La pietra ha un’importanza mica da ridere per le religioni monoteiste: che sia da scagliare prima degli altri o nera o buona per edificarci sopra un bel tempio. Uno spunto che il commediografo Stefano Massini, tra i nostri autori teatrali maggiormente messi in scena all’estero, testo di riferimento la Lehman Trilogy, ha sviluppato raccontando l’eterna incomunicabilità fra adulti fedeli delle tre religioni abramitiche. Il tutto all’interno di un microcosmo della periferia romana, una scuola elementare, in cui è decisamente alto il tasso di multiculturalismo. Ma non sono i bambini, in realtà, al centro della vicenda raccontata ne La prima pietra, pur partendo tutto da un lancio ben assestato dal giardino di un sasso bello aguzzo da parte del piccolo Samir. La mira o il caso l’hanno portato a sfondare una finestra e colpire due bidelli.
Il tutto il 23 dicembre, proprio il giorno in cui è prevista la recita natalizia a cui il preside (Corrado Guzzanti) tiene particolarmente, soprattutto per regalarsi un attimo di illusoria felicità, sognando di essere un regista geniale alle prese con Sant’Agostino e uno spettacolo in cui inserisce anche riferimenti ad altre religioni oltre alla cattolica. Naturalmente si tratta più di una superficiale operazione cosmetica, nell’era del politicamente corretto, non certo del frutto di vere convinzioni sincretiche, come la decisione di abolire presepe e crocifisso in classe.
Quante eterne questioni capaci di scatenare furie spesso secolari e sanguinarie, che Rolando Ravello, qui alla terza regia, ripropone in chiave comica, basandosi su un testo solido e divertente. Quindi eccoli tutti riuniti i personaggi in una improbabile indagine per scoprire la verità: nell’ufficio del preside troviamo la maestra (Lucia Mascino), i bidelli (Valerio Aprea e Iaia Forte), oltre alla mamma e alla agguerrita nonna, con velo, di Samir (Kasia Smutniak e Serra Yilmaz).

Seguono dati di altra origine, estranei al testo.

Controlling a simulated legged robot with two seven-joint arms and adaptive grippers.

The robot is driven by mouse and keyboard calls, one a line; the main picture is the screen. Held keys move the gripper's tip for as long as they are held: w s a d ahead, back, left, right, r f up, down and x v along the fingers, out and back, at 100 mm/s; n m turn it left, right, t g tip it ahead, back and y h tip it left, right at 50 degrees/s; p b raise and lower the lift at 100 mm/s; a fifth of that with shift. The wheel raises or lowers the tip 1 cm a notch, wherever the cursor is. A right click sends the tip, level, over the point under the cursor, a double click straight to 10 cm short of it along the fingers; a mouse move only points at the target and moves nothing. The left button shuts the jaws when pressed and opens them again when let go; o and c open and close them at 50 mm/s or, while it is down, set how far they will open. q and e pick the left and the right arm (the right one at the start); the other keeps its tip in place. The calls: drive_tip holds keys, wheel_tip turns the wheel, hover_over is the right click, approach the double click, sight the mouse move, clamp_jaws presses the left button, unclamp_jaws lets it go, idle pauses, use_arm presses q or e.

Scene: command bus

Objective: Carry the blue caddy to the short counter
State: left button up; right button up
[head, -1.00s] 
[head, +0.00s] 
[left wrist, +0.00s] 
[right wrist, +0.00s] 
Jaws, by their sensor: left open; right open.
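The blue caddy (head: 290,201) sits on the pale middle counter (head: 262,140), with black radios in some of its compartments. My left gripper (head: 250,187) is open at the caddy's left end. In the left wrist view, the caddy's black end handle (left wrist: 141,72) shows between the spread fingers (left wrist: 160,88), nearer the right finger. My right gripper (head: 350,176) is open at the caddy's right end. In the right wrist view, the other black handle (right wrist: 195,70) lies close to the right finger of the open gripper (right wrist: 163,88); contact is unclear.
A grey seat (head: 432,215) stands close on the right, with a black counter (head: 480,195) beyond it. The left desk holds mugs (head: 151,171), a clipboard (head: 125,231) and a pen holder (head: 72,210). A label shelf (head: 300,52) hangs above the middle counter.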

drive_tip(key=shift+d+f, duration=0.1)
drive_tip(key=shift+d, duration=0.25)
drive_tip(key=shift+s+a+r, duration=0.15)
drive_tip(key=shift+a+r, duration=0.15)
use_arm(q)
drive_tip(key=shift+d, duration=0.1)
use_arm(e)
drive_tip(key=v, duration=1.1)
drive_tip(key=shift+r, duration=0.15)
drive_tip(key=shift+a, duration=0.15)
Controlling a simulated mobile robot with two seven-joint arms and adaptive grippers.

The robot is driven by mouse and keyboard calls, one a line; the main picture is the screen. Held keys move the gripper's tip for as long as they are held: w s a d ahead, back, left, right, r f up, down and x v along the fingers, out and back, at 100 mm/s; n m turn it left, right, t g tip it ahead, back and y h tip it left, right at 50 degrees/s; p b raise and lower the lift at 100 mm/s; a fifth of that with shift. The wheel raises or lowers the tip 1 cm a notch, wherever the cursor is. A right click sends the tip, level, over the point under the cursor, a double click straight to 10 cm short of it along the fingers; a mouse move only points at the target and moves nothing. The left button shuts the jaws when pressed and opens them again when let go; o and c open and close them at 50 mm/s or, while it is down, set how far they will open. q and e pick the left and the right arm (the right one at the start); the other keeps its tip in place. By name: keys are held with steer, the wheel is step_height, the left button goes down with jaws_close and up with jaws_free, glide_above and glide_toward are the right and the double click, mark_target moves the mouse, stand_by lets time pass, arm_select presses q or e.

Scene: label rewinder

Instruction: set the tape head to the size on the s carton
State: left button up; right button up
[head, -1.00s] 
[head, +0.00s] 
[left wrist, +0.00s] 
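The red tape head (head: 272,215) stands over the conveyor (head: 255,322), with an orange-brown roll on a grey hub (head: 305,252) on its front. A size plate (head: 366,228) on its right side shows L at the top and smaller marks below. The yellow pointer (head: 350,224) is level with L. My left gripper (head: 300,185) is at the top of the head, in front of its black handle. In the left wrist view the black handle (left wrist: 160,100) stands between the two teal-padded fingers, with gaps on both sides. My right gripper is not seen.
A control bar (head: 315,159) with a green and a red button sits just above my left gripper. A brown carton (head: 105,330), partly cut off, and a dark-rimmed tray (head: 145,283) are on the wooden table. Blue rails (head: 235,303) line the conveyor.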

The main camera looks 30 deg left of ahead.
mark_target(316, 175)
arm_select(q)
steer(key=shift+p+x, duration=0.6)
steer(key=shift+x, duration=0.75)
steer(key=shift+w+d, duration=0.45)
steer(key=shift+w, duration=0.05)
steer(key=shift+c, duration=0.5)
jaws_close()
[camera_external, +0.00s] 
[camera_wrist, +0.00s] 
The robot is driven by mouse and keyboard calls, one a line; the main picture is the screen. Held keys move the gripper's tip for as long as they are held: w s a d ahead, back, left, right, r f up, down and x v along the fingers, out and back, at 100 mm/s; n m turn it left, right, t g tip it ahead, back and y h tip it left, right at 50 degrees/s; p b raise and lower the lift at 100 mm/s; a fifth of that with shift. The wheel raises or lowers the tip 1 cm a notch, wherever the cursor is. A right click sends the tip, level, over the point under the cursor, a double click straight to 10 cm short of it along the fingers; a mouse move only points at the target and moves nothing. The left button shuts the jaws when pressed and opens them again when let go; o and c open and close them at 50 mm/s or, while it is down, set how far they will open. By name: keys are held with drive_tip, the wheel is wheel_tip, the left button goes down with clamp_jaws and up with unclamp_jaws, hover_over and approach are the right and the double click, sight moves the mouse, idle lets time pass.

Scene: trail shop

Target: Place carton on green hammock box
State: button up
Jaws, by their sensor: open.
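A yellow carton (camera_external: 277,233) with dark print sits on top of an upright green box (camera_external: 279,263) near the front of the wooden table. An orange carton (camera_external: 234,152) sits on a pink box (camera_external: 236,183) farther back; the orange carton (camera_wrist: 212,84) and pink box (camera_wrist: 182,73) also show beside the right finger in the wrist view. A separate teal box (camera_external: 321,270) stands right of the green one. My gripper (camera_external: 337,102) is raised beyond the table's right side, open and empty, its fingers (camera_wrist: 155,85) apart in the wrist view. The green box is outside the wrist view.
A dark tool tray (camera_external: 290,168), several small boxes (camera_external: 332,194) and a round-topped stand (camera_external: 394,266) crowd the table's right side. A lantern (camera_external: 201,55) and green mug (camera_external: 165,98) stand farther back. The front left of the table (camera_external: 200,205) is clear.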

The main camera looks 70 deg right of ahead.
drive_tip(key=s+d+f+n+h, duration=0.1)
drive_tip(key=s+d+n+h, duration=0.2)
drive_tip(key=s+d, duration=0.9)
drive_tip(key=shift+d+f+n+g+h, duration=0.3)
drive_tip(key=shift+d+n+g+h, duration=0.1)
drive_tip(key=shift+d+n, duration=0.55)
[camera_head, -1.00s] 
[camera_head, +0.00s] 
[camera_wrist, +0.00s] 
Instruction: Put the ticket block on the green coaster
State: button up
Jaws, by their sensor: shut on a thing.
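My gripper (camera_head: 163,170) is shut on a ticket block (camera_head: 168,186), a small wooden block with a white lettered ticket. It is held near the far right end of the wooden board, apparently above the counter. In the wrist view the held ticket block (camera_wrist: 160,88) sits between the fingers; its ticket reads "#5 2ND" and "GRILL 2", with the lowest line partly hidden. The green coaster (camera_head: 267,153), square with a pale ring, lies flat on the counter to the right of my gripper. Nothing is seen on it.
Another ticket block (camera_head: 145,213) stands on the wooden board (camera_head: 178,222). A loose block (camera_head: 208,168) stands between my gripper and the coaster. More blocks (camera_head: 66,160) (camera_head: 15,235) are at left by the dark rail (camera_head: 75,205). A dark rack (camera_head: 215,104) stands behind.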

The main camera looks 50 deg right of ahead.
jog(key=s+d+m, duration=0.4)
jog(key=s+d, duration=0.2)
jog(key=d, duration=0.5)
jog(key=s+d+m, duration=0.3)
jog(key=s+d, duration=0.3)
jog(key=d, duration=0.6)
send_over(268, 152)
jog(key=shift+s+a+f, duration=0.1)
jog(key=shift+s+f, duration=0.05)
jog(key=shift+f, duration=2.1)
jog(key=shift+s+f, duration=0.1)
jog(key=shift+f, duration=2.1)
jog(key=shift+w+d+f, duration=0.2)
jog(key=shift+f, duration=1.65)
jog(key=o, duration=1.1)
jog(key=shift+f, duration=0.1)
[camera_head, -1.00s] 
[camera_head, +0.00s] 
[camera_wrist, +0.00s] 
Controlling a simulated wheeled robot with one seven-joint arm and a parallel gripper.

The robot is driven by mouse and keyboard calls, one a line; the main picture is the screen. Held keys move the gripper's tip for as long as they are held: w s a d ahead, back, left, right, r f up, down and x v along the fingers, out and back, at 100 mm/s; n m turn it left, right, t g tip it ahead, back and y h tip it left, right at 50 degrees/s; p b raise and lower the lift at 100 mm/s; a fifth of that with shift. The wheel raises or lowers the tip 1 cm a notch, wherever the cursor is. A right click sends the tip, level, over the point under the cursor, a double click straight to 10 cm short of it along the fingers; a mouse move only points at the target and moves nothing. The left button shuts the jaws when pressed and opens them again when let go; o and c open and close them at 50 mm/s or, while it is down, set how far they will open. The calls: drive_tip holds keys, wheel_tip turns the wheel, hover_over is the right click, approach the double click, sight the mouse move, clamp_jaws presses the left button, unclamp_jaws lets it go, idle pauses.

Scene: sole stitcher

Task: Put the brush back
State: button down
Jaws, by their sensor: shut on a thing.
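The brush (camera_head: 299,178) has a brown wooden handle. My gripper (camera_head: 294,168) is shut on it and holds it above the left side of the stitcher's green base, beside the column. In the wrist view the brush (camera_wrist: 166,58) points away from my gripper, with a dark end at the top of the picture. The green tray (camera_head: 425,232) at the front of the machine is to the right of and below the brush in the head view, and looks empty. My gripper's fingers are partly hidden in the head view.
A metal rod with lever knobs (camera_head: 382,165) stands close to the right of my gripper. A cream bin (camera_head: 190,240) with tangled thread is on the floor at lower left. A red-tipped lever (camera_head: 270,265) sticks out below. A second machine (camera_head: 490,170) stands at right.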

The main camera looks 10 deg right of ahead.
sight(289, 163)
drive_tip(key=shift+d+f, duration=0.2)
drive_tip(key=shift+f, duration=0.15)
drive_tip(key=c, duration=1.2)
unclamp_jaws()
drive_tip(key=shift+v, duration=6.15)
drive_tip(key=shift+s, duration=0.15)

Un vero microcosmo che farà scintille, prima cercando il dialogo pacato e poi sempre più scaldando gli animi e dimenticando, rigorosamente, di scoprire le ragioni per cui il bambino avrebbe tirato la pietra, e in generale disinteressandosi completamente dei pargoli. Una commedia corale che vince la sfida di non scadere nell’adattamento teatrale claustrofobico, permettendosi di non risparmiare nessuno dei presenti. La cattiveria, senza abuso del bilancino del politicamente corretto; che bello ritrovare uno degli ingredienti più preziosi della commedia italiana degli anni d'oro, senza assoluzioni qualunquiste, ma semmai la capacità di farci ridere, a tratti non poco, delle piccole mediocrità che sono anche nostre.
Contribuisce alla riuscita una scrittura precisa e cinica, nobilitata da quella che probabilmente è la migliore performance al cinema di un fuoriclasse della comicità in altri scenari come Guzzanti, ben aiutato da Lucia Mascino, la cui recitazione molto personale e vagamente ansiogena si adatta bene alla commedia. Sono però tutti gli interpreti a funzionare, con una sorpresa, un volto nuovo che ci piace segnalare: quello della segretaria del preside, Caterina Bertone, vera vincitrice della disfida, attenta a monetizzare sulle spalle della mediocre vanità del suo capo.
Non vedrete più il bue del presepe allo stesso modo, merito di una scena, dilatata, da culto istantaneo, con Corrado Guzzanti e Ravello che dimostrano come non servano per forza tempi frenetici, magari dopati al montaggio, per far ridere.